--- start Data shown ---
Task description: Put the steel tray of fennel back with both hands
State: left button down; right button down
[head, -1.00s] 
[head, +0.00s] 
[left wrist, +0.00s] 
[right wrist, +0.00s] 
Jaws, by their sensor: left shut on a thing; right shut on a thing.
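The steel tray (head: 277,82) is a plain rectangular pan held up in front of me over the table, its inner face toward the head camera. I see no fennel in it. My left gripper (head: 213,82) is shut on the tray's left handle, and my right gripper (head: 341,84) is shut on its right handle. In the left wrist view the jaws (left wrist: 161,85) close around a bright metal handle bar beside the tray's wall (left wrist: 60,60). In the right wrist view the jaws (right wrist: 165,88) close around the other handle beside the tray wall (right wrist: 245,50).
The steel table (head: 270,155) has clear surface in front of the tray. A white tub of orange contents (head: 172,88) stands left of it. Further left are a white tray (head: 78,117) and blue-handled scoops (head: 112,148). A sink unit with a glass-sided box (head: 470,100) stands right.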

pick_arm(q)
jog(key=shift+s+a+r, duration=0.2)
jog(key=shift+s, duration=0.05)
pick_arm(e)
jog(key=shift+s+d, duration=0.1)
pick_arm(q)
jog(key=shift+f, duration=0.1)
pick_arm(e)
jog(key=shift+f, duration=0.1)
--- end Data shown ---
* _Exercise brief_
Write out only the final block of lines, starting at the line with "State: left button down; right button down" and running to the end of the material.

* _Full solution_
State: left button down; right button down
[head, -1.00s] 
[head, +0.00s] 
[left wrist, +0.00s] 
[right wrist, +0.00s] 
Jaws, by their sensor: left shut on a thing; right shut on a thing.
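The steel tray (head: 277,82) is a plain rectangular pan held up in front of me over the table, its inner face toward the head camera. I see no fennel in it. My left gripper (head: 213,82) is shut on the tray's left handle, and my right gripper (head: 341,84) is shut on its right handle. In the left wrist view the jaws (left wrist: 161,85) close around a bright metal handle bar beside the tray's wall (left wrist: 60,60). In the right wrist view the jaws (right wrist: 165,88) close around the other handle beside the tray wall (right wrist: 245,50).
The steel table (head: 270,155) has clear surface in front of the tray. A white tub of orange contents (head: 172,88) stands left of it. Further left are a white tray (head: 78,117) and blue-handled scoops (head: 112,148). A sink unit with a glass-sided box (head: 470,100) stands right.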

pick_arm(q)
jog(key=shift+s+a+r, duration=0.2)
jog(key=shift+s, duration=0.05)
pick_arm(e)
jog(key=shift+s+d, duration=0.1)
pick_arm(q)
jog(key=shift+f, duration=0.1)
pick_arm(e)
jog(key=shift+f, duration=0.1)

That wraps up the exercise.